- [What the task asks]: Print exactly the lines from the one containing "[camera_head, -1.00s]" through the last line of the listing, both included.

+++

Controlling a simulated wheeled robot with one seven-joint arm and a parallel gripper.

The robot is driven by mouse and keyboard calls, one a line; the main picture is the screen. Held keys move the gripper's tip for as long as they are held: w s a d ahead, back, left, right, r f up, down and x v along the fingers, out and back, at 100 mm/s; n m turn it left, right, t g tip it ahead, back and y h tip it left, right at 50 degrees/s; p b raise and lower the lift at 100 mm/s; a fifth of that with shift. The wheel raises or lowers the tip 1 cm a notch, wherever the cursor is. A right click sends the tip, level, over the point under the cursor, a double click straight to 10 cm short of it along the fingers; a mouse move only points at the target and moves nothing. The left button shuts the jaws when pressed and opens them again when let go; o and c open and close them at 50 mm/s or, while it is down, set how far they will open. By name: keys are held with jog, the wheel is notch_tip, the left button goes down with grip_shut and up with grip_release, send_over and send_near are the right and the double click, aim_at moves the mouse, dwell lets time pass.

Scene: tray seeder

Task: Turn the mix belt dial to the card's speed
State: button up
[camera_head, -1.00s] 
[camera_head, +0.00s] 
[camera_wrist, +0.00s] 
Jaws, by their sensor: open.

+++

- [Output for this exercise]:
[camera_head, -1.00s] 
[camera_head, +0.00s] 
[camera_wrist, +0.00s] 
Jaws, by their sensor: open.

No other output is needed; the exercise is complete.